The Continental prototype was shipped to Hobe Sound, Fla., to a vacationing Edsel Ford in March 1939. Ford turned heads wherever he drove the car and, according to Lincoln lore, received no fewer than 200 requests to purchase the stylish new automobile. Edsel Ford, convinced there was a market for the car, called Ford's headquarters in Dearborn, Mich., and instructed Gregorie, a one-time yacht designer, and company to put the Continental into production.
While sales never were particularly high -- it was an expensive automobile, after all -- the Continental's impact was enormous. Critics were quick to praise it, and Hollywood celebrities such as Clark Gable, Rita Hayworth and Mickey Rooney soon were driving it.
In 1951, the Museum of Modern Art called it one of the eight most important cars before World War II.
Architect Frank Lloyd Wright considered Gregorie's Continental "the most beautiful car in the world."

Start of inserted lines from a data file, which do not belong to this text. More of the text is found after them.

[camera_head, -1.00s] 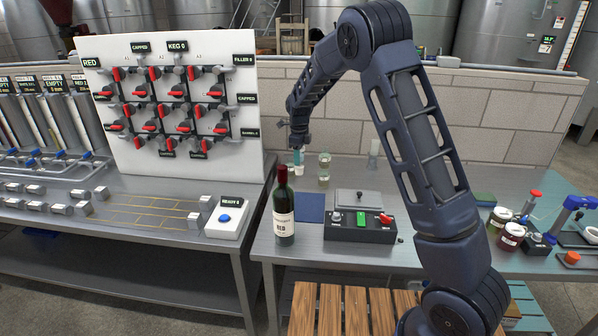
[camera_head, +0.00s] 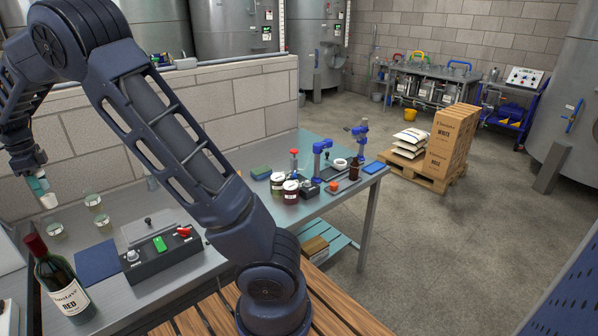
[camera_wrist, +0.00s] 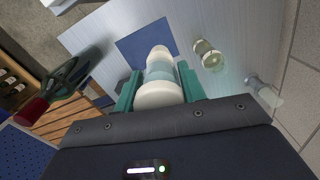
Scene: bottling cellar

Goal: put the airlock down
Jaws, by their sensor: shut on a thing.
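The airlock (camera_head: 48,201) is a small white and pale translucent piece hanging from my gripper (camera_head: 38,184) at the left of the head view. In the wrist view, my gripper's two teal fingers (camera_wrist: 158,88) are shut on the airlock (camera_wrist: 158,97), one on each side. Its wide white end is nearest the camera and its narrower white end points away. It appears to be held above the metal bench (camera_head: 135,205). Its exact height over the bench is hard to tell.
A wine bottle (camera_head: 62,280) stands at the front left beside a blue mat (camera_head: 97,262). Small glass jars (camera_head: 93,201) stand near my gripper. A control box (camera_head: 160,254) is right of the mat. Lidded jars (camera_head: 291,192) and blue-handled tools (camera_head: 318,160) occupy the bench's far end.

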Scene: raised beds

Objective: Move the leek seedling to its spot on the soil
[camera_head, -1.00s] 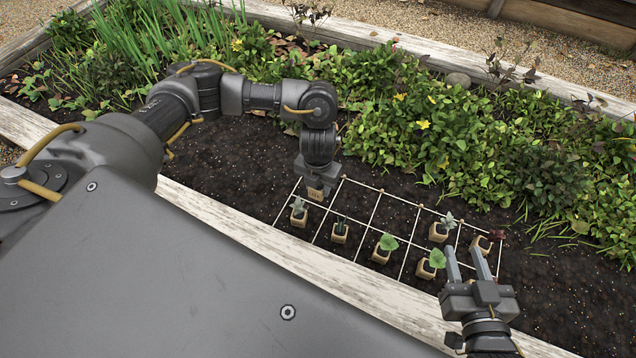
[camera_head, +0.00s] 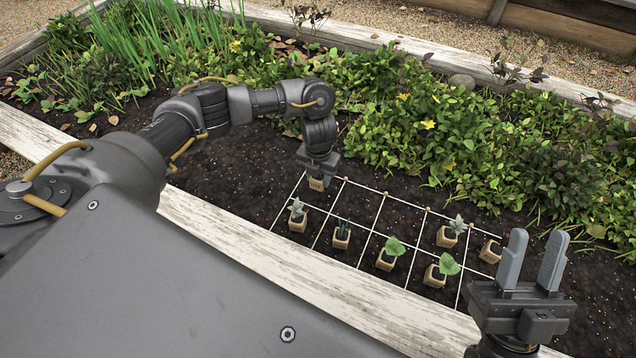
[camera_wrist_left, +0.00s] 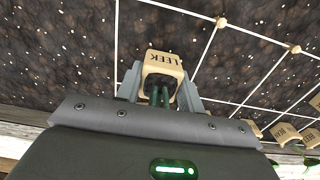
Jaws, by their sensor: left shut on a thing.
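My left gripper (camera_head: 318,172) is shut on the leek seedling's tan pot (camera_head: 316,184), over the far left cell of the string grid. In the left wrist view the pot, marked LEEK (camera_wrist_left: 165,60), sits between the fingers, its green stems (camera_wrist_left: 160,96) pointing back toward the palm. The gripper hides most of the seedling in the head view. I cannot tell whether the pot touches the soil (camera_head: 240,170). My right gripper (camera_head: 532,262) is open and empty, to the right of the grid.
Several potted seedlings stand in the grid, including one with broad leaves (camera_head: 388,257). A pot at the right end (camera_head: 490,250) is partly behind my right fingers. A wooden bed edge (camera_head: 300,272) runs in front, and dense plants (camera_head: 420,130) grow behind.

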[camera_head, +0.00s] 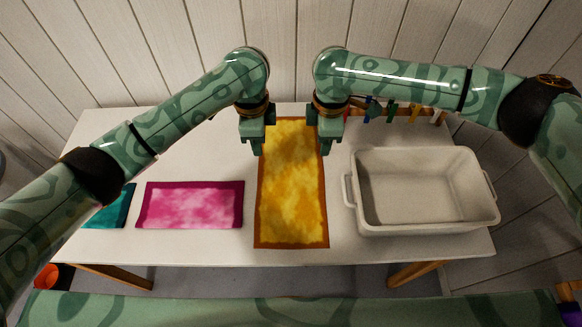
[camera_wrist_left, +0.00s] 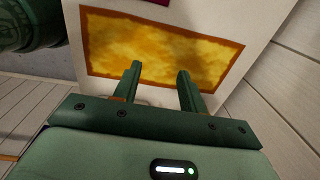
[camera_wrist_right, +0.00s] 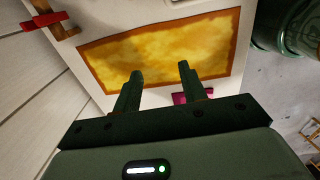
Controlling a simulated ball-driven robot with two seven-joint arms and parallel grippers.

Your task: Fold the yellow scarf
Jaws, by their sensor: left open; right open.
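The yellow scarf (camera_head: 291,200) with a brown-orange border lies flat and spread lengthwise on the white table, in the middle of the head view. My left gripper (camera_head: 258,149) is open and empty by the scarf's far left edge. My right gripper (camera_head: 325,149) is open and empty by its far right edge. The scarf also shows beyond the open fingers in the left wrist view (camera_wrist_left: 160,50) and the right wrist view (camera_wrist_right: 165,52). Neither gripper holds cloth. The exact gap between fingertips and scarf is hard to tell.
A pink scarf (camera_head: 192,206) and a teal cloth (camera_head: 107,210) lie left of the yellow scarf on the white table (camera_head: 200,248). A white tub with handles (camera_head: 420,226) stands to the right. A rack with coloured clips (camera_head: 391,111) is at the back right.

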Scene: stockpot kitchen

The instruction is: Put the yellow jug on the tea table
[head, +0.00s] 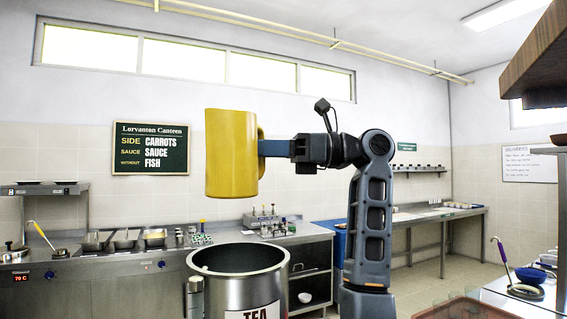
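The yellow jug (230,154) is upright in the air in the head view, left of my arm, its handle toward the right. My gripper (272,148) reaches in from the right at the handle and appears shut on it; the jug hides the fingertips. In the picture the jug is above a large steel pot marked TEA (238,272). I cannot make out which surface is the tea table.
A steel counter with pans (110,262) runs along the back wall at left. A long side table (425,216) stands at back right. At lower right are a counter with a ladle and blue bowl (531,275) and a reddish tray (468,308). A wooden shelf (535,58) overhangs top right.

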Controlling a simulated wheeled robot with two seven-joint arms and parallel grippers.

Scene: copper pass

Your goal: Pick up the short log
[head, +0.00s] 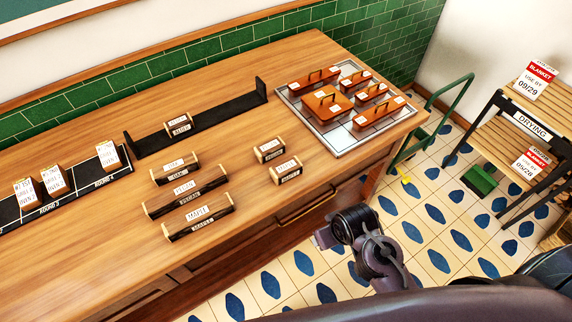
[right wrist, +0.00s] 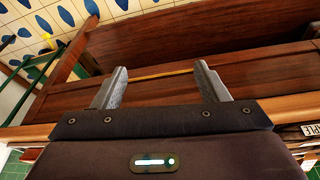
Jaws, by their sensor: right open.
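Several labelled logs lie on the wooden counter (head: 110,205). Two short logs lie right of centre: one (head: 269,151) farther back and one (head: 286,171) nearer the front edge. Another small log (head: 179,124) sits in the black rack. Longer logs lie to the left: an upper one (head: 175,169), the longest one (head: 186,197) and one labelled maple (head: 198,223). My right gripper (head: 323,238) is off the counter's front edge, apart from the logs. In the right wrist view, my right gripper (right wrist: 162,82) is open with nothing between its fingers. My left gripper is not in view.
A tray (head: 345,151) of copper-coloured blocks stands at the counter's right end. The black rack (head: 215,114) runs along the back. A row of tags stands at the far left. A drying rack (head: 530,122) and green cart are at the right. Drawers face my right gripper.

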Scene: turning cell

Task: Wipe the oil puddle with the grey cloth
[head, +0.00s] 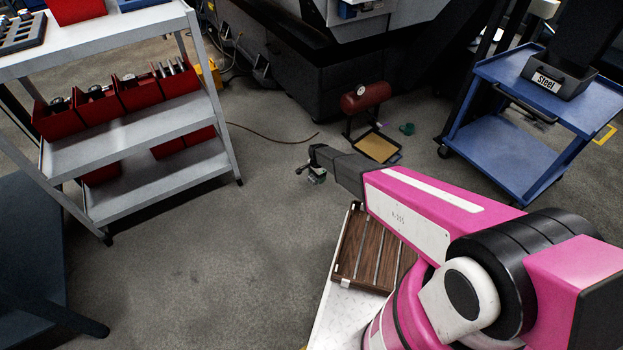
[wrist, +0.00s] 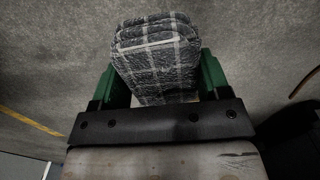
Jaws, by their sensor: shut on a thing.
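My gripper (wrist: 156,84) is shut on the grey cloth (wrist: 158,55), a folded dark-grey piece with pale check lines. In the wrist view the cloth sits between the green fingers and sticks out beyond them, with bare floor behind it. In the head view my gripper (head: 317,174) is small, at the far end of my pink arm, over the open floor; the cloth is too small there to make out clearly. I cannot clearly pick out the oil puddle in either view; the floor has vague darker patches.
A grey shelf cart (head: 150,130) with red bins (head: 97,107) stands at left. A red tank (head: 366,97) and a tan-bottomed tray (head: 376,147) stand beyond my gripper. A blue cart (head: 520,120) carries a bin marked Steel (head: 560,82) at right. The middle floor is mostly clear.

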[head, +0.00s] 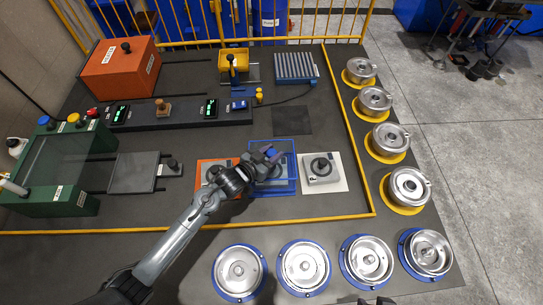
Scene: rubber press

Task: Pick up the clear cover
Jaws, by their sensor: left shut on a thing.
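The clear cover (285,188) is a see-through box with a blue tint and blue edges. It stands in the middle of the table, between an orange plate and a white plate. A grey part shows dimly through it. My left gripper (268,156) is at the top of the cover and shut on it; the exact grip point is small and partly hidden by the gripper. Small dark tips at the bottom edge look like part of my right gripper (377,301); their opening cannot be made out.
An orange plate (203,185) with a grey part lies left of the cover, a white plate (335,183) with a grey fixture right of it. Yellow rails (340,214) edge the table. Several metal pans (303,267) stand in front and at right. A green machine (55,195) stands left.

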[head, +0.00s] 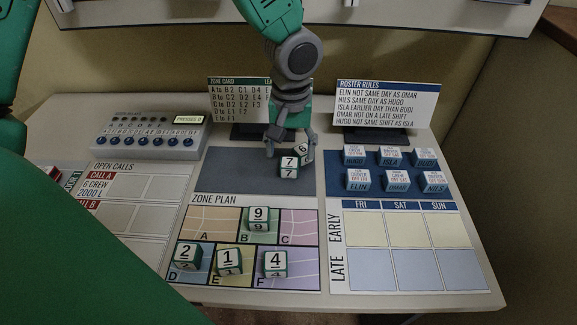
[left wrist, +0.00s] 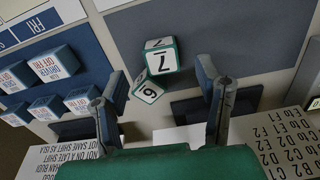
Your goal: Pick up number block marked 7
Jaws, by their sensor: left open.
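The number block marked 7 (head: 289,167) is a white-faced cube with green edges on the dark blue-grey pad below the zone card. It also shows in the left wrist view (left wrist: 161,56), at the upper middle. A block marked 6 (head: 304,150) is close behind it, turned at an angle; I cannot tell if they touch. My left gripper (head: 291,148) hangs above and behind the two blocks. Its fingers are spread, with nothing held, in the left wrist view (left wrist: 163,78); block 6 lies nearer the fingers than block 7. My right gripper is not in view.
Blocks 9 (head: 259,218), 2 (head: 186,257), 1 (head: 229,262) and 4 (head: 275,264) stand on the zone plan. Blue name blocks (head: 358,180) stand to the right. The zone card (head: 232,97) and roster rules card (head: 386,103) stand behind. The pad's left part is clear.

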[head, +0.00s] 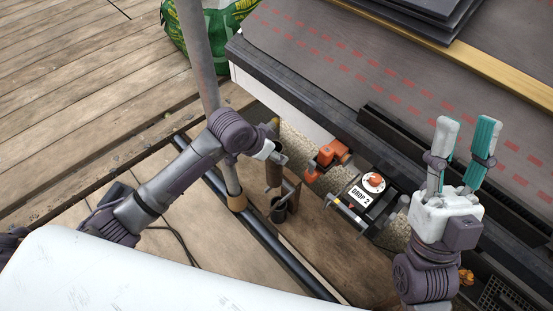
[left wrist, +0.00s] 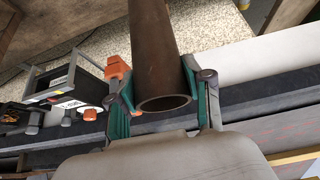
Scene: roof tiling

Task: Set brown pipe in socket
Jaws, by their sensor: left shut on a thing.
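The brown pipe (left wrist: 155,50) is gripped between the green fingers of my left gripper (left wrist: 160,98) in the left wrist view, its open end towards the camera. In the head view my left gripper (head: 274,152) is small and partly hidden by its wrist; the pipe (head: 273,176) hangs roughly upright below it. A dark brown round socket (head: 278,211) stands just below the pipe. The pipe's lower end appears just above or at the socket; I cannot tell whether they touch. My right gripper (head: 467,130) is open and empty, over the dark roof edge at the right.
An orange clamp (head: 333,152) and a black box labelled "DROP 2" (head: 361,193) sit along the eave. A grey pole (head: 198,55) rises beside my left arm. A dark rail (head: 285,262) crosses the deck. A green sack (head: 222,32) stands behind.

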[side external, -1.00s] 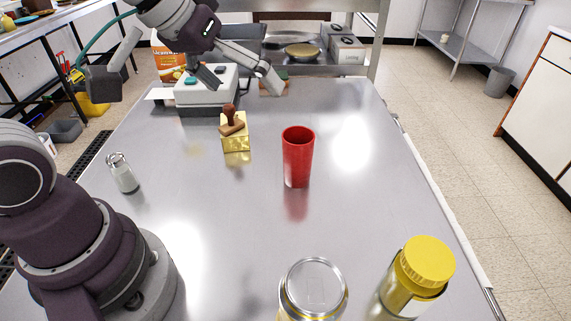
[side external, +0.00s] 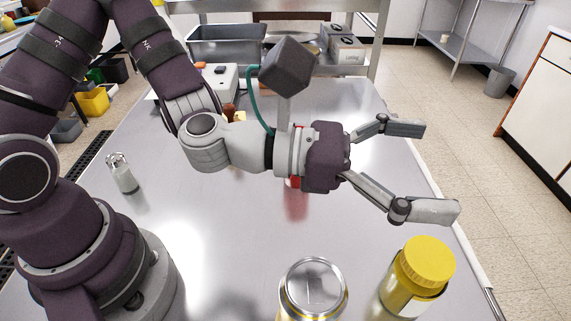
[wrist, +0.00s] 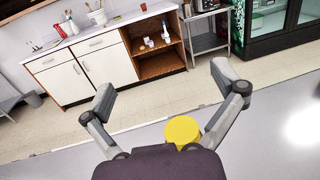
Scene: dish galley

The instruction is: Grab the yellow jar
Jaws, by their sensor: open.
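The yellow jar (side external: 413,280) stands upright at the near right of the steel table in the side external view, with a yellow lid and a pale label. My gripper (side external: 440,170) is open and empty. In the side external view it points right, above the table, and appears behind and above the jar. In the wrist view, the jar's yellow lid (wrist: 182,131) shows low in the picture between the two fingers of my gripper (wrist: 165,85); my gripper's palm hides the lid's lower edge, and the jar's body is not visible there.
A can (side external: 313,290) stands left of the jar. A red cup (side external: 292,183) is mostly hidden behind my gripper. A salt shaker (side external: 122,174) stands at the left. A white device (side external: 221,80) and a grey bin (side external: 226,44) are at the back. The table's right edge is near the jar.

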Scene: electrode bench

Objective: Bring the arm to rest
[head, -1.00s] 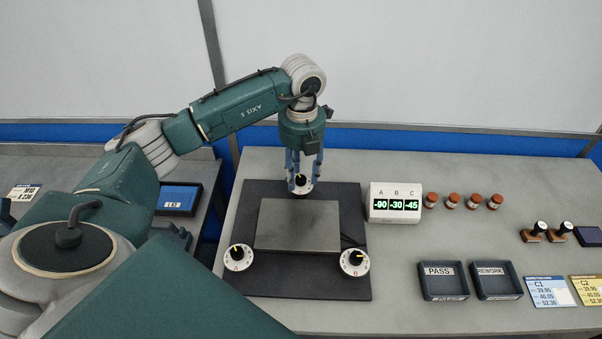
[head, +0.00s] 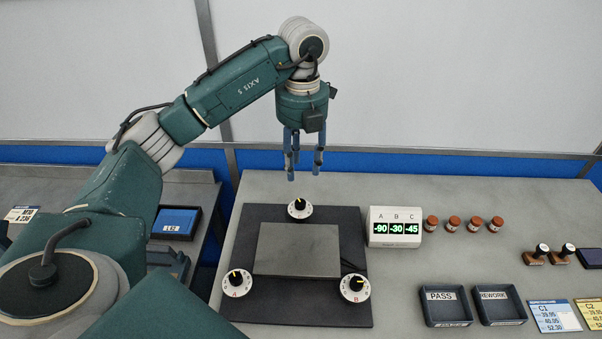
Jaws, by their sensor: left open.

Gregorie later told biographers that the initial Continental sketch took less than an hour to execute; to others, he said it took just 30 minutes to flesh out.
Still, Lincoln suddenly had a "halo car" that cast a glow of style and sophistication on its entire product line. After a hiatus during World War II, the Continental returned for 1946, then disappeared after the 1948 model year. But it proved too great a nameplate to vanish permanently. Edsel's youngest son, William Clay Ford, revived the Continental in 1956, and seven more generations of the car came and went through 2002.
It was revived again for the 2017 model year as a four-door sedan, and Lincoln says it plans to reintroduce suicide doors on future Continental models.